Pull out every line from the listing that has the word "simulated".

* **The input**
★ ★ ★

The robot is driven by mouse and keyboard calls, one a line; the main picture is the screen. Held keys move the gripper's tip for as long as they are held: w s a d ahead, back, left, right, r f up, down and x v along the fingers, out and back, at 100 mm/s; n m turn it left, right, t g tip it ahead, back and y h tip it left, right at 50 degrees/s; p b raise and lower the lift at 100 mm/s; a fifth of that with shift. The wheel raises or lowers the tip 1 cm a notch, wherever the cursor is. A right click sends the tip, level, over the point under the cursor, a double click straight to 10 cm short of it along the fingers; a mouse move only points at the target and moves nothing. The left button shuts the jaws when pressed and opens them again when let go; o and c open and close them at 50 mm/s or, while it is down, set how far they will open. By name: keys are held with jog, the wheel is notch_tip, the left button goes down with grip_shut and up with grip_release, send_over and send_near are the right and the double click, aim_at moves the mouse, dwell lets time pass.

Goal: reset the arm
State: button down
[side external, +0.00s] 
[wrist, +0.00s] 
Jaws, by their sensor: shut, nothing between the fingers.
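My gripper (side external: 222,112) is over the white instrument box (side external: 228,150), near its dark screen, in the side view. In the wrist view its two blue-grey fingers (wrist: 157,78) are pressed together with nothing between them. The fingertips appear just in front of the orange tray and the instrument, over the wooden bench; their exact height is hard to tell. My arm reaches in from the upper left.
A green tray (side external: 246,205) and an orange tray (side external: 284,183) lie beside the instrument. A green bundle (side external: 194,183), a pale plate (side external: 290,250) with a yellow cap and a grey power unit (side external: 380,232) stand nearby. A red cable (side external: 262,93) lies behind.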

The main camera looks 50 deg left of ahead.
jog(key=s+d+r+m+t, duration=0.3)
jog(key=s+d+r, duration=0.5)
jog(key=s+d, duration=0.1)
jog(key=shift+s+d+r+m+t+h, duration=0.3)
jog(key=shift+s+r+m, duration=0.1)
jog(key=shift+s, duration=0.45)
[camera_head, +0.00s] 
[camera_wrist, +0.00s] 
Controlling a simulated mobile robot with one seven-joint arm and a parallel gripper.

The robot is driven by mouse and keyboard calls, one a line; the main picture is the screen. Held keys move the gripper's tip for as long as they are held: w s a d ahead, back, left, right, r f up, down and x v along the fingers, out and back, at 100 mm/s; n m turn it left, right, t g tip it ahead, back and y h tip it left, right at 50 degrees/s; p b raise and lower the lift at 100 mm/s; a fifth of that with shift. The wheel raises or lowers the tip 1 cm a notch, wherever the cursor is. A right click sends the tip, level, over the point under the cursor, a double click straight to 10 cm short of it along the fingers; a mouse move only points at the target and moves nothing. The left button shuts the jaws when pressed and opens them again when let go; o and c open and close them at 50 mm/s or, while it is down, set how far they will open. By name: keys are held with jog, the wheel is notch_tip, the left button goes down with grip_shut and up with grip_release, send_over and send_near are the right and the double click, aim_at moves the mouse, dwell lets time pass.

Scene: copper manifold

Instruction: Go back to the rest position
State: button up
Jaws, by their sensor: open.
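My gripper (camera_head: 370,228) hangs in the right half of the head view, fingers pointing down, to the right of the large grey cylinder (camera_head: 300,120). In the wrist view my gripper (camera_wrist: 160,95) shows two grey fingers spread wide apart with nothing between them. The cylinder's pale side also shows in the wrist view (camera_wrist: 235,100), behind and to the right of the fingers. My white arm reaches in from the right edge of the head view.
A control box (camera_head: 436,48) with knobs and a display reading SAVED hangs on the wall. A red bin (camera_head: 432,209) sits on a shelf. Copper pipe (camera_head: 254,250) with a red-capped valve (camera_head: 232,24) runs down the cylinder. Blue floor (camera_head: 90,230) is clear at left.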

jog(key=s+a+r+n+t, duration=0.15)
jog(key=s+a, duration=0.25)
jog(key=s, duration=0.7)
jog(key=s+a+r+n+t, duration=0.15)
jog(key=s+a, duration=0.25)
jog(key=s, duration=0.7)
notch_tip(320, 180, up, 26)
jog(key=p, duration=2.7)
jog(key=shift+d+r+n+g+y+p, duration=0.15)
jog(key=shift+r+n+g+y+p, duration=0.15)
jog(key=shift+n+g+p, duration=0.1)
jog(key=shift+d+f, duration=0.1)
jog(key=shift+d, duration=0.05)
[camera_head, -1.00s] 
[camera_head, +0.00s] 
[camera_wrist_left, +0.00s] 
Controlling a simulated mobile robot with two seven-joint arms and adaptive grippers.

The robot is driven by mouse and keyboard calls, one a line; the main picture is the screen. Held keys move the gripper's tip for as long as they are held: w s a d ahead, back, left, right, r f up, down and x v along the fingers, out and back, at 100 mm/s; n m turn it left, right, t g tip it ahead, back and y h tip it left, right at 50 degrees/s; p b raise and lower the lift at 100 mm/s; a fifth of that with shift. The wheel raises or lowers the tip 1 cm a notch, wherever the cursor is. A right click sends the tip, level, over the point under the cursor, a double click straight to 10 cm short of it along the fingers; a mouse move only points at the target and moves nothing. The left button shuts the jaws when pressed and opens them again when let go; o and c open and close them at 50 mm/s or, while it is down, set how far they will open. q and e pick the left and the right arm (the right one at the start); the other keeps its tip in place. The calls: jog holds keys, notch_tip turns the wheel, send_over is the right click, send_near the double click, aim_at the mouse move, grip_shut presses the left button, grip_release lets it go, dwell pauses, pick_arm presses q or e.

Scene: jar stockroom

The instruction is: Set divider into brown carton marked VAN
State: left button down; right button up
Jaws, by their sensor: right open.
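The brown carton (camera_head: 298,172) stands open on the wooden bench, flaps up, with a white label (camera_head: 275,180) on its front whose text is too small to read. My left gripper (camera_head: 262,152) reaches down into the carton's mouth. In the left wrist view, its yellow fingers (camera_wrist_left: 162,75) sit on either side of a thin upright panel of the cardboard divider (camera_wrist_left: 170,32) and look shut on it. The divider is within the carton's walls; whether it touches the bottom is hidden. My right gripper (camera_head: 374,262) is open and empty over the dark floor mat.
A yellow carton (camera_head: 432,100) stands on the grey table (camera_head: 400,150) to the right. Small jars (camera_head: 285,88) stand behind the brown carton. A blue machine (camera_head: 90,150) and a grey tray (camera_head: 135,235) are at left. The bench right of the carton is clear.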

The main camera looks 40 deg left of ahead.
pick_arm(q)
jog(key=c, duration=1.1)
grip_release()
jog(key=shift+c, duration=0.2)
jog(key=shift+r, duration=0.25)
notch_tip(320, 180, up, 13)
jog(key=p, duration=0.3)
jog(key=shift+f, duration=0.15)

★ ★ ★

* **Response**
Controlling a simulated mobile robot with one seven-joint arm and a parallel gripper.
Controlling a simulated mobile robot with two seven-joint arms and adaptive grippers.

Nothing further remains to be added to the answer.